SUPPLIED DATA:
[BEGIN]

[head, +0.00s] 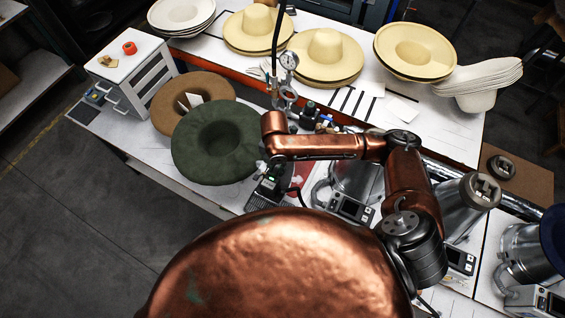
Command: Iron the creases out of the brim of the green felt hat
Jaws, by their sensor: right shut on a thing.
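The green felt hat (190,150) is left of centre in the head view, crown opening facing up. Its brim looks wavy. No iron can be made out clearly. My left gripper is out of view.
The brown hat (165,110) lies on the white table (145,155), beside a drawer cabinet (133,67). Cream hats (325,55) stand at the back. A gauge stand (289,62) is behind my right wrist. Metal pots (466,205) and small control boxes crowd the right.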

[END]
[BEGIN]

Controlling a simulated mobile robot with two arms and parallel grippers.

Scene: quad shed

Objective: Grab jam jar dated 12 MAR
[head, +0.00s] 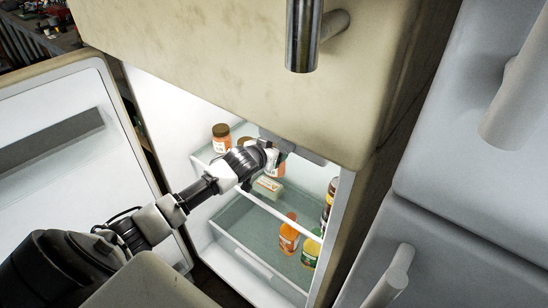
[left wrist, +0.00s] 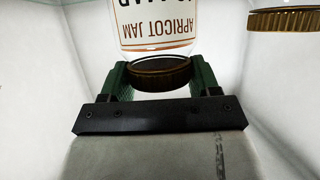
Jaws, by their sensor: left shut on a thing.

[END]
[BEGIN]

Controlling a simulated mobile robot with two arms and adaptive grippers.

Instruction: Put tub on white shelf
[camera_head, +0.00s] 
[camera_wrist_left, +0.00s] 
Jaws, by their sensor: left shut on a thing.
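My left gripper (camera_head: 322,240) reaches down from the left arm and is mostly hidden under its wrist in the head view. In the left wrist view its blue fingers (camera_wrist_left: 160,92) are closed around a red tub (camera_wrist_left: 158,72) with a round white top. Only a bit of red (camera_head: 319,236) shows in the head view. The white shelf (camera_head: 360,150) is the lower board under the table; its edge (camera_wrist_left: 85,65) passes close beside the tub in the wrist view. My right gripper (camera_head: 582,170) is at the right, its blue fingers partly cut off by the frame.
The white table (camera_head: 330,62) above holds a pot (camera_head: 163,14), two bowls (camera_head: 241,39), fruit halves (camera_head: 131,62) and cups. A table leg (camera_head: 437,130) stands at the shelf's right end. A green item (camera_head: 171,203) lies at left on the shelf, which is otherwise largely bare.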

[END]

REQUIREMENT: Find the word "robot" and list each line it appears in.

EXERCISE RESPONSE:
Controlling a simulated mobile robot with two arms and parallel grippers.
Controlling a simulated mobile robot with two arms and adaptive grippers.

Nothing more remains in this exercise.